## Given problem
Keep the images out and copy every entry below exactly.

=== Material for this exercise ===

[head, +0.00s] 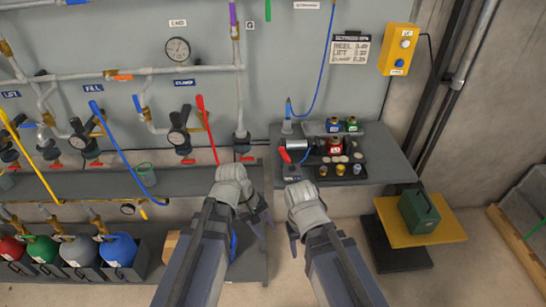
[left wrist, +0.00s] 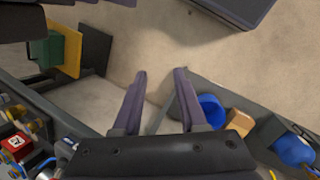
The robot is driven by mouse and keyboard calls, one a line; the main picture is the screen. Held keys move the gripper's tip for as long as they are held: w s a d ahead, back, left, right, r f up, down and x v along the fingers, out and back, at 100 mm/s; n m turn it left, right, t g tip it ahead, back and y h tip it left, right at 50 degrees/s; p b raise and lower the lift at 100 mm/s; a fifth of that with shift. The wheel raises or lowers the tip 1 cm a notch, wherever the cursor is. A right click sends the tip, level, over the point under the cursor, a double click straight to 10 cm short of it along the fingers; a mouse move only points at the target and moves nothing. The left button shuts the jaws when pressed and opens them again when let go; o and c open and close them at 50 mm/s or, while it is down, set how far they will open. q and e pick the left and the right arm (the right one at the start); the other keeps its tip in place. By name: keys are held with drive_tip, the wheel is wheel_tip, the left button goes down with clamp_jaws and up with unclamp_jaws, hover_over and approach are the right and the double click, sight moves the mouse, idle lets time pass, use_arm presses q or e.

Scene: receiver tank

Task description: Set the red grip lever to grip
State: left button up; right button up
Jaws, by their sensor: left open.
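The small red lever (head: 285,155) stands tilted on a dark fixture (head: 291,172) at the left front of the grey bench (head: 385,160). A label by its base is too small to read. My left gripper (head: 258,218) is in front of the bench, below and left of the lever, apart from it. In the left wrist view its two fingers (left wrist: 160,75) are spread with nothing between them. My right gripper (head: 293,236) hangs below the bench's front edge; its fingers are mostly hidden by its wrist. I cannot make out the red lever in the left wrist view.
Pipes with long coloured levers, such as a red one (head: 206,125), line the wall at left. A green case (head: 419,211) sits on a yellow stand (head: 393,230).

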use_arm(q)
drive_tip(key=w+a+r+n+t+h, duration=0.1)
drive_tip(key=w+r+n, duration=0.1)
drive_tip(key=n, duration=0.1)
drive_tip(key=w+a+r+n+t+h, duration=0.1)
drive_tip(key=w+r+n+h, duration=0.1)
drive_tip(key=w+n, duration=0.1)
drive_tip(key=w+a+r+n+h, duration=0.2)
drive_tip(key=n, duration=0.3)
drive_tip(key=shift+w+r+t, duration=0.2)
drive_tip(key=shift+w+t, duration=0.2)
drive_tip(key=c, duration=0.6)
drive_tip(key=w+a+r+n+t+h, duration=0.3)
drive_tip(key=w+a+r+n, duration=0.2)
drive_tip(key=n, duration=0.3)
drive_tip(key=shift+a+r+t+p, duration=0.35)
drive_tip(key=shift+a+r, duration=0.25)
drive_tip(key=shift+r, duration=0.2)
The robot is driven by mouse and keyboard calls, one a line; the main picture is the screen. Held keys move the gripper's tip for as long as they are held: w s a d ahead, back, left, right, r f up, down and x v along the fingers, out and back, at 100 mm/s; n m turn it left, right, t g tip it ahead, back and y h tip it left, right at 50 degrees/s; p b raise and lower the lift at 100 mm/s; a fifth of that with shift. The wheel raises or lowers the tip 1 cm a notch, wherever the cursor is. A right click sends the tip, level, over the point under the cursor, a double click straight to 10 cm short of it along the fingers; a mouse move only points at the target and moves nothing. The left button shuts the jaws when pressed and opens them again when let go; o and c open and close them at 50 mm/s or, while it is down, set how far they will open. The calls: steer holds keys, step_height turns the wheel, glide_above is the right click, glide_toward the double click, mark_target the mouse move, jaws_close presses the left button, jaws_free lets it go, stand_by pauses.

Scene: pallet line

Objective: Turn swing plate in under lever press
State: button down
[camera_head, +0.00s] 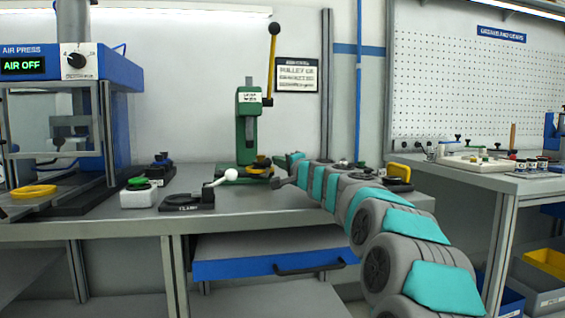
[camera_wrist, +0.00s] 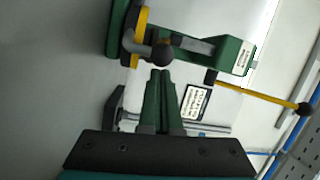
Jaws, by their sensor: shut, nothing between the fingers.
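The green lever press (camera_head: 249,125) stands on the bench in the middle, its yellow lever (camera_head: 272,65) raised with a black knob on top. A yellow swing plate (camera_head: 261,160) shows low at the press, partly hidden. In the wrist view the press (camera_wrist: 232,57) lies sideways, with the yellow plate (camera_wrist: 139,38) near its base and a dark round knob (camera_wrist: 163,54) beside the plate. My gripper (camera_head: 276,184) is low, just in front of the press. In the wrist view my gripper (camera_wrist: 160,74) is shut and empty, its tips close to the knob; I cannot tell whether they touch.
A black clamp (camera_head: 188,201) with a white ball handle lies left of the press. A white box with a green button (camera_head: 138,192) stands farther left. The blue air press (camera_head: 85,70) fills the left end. A sign (camera_head: 297,75) hangs behind.

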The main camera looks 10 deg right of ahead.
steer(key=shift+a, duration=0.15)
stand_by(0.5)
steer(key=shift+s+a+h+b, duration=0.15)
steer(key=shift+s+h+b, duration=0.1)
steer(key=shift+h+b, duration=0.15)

===

## Written answer
[head, +0.00s] 
[left wrist, +0.00s] 
The robot is driven by mouse and keyboard calls, one a line; the main picture is the screen. Held keys move the gripper's tip for as long as they are held: w s a d ahead, back, left, right, r f up, down and x v along the fingers, out and back, at 100 mm/s; n m turn it left, right, t g tip it ahead, back and y h tip it left, right at 50 degrees/s; p b raise and lower the lift at 100 mm/s; a fifth of that with shift. The wheel raises or lowers the tip 1 cm a notch, wherever the cursor is. A right click sends the tip, level, over the point under the cursor, a double click straight to 10 cm short of it along the fingers; a mouse move only points at the target and moves nothing. The left button shuts the jaws when pressed and opens them again when let go; o and c open and close them at 50 mm/s or, while it is down, set how far they will open. q and e pick the left and the right arm (the right one at the start); the other keeps its tip in place. By name: keys are held with drive_tip, the wheel is wheel_tip, the left button goes down with clamp_jaws and up with unclamp_jaws, hover_over and approach are the right and the double click, sight moves the mouse, idle lets time pass, use_arm presses q or e.

Scene: receiver tank

Task description: Set the red grip lever to grip
State: left button up; right button up
Jaws, by their sensor: left open.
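The small red lever (head: 285,155) stands tilted on a dark fixture (head: 291,172) at the left front of the grey bench (head: 385,160). A label by its base is too small to read. My left gripper (head: 258,218) is in front of the bench, below and left of the lever, apart from it. In the left wrist view its two fingers (left wrist: 160,75) are spread with nothing between them. My right gripper (head: 293,236) hangs below the bench's front edge; its fingers are mostly hidden by its wrist. I cannot make out the red lever in the left wrist view.
Pipes with long coloured levers, such as a red one (head: 206,125), line the wall at left. A green case (head: 419,211) sits on a yellow stand (head: 393,230).

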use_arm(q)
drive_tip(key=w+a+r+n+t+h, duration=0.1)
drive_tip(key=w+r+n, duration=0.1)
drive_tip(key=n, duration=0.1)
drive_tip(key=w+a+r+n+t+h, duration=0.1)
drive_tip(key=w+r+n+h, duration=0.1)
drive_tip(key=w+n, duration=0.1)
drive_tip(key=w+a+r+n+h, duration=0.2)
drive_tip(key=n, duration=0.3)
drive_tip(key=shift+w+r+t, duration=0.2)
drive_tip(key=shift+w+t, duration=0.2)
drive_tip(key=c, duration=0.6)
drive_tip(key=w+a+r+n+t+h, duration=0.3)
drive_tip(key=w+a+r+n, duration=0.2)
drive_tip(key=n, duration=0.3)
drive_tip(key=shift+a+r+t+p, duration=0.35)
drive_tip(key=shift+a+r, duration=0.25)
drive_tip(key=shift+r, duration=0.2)
The robot is driven by mouse and keyboard calls, one a line; the main picture is the screen. Held keys move the gripper's tip for as long as they are held: w s a d ahead, back, left, right, r f up, down and x v along the fingers, out and back, at 100 mm/s; n m turn it left, right, t g tip it ahead, back and y h tip it left, right at 50 degrees/s; p b raise and lower the lift at 100 mm/s; a fifth of that with shift. The wheel raises or lowers the tip 1 cm a notch, wherever the cursor is. A right click sends the tip, level, over the point under the cursor, a double click straight to 10 cm short of it along the fingers; a mouse move only points at the target and moves nothing. The left button shuts the jaws when pressed and opens them again when let go; o and c open and close them at 50 mm/s or, while it is down, set how far they will open. The calls: steer holds keys, step_height turns the wheel, glide_above is the right click, glide_toward the double click, mark_target the mouse move, jaws_close presses the left button, jaws_free lets it go, stand_by pauses.

Scene: pallet line

Objective: Turn swing plate in under lever press
State: button down
[camera_head, +0.00s] 
[camera_wrist, +0.00s] 
Jaws, by their sensor: shut, nothing between the fingers.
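The green lever press (camera_head: 249,125) stands on the bench in the middle, its yellow lever (camera_head: 272,65) raised with a black knob on top. A yellow swing plate (camera_head: 261,160) shows low at the press, partly hidden. In the wrist view the press (camera_wrist: 232,57) lies sideways, with the yellow plate (camera_wrist: 139,38) near its base and a dark round knob (camera_wrist: 163,54) beside the plate. My gripper (camera_head: 276,184) is low, just in front of the press. In the wrist view my gripper (camera_wrist: 160,74) is shut and empty, its tips close to the knob; I cannot tell whether they touch.
A black clamp (camera_head: 188,201) with a white ball handle lies left of the press. A white box with a green button (camera_head: 138,192) stands farther left. The blue air press (camera_head: 85,70) fills the left end. A sign (camera_head: 297,75) hangs behind.

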The main camera looks 10 deg right of ahead.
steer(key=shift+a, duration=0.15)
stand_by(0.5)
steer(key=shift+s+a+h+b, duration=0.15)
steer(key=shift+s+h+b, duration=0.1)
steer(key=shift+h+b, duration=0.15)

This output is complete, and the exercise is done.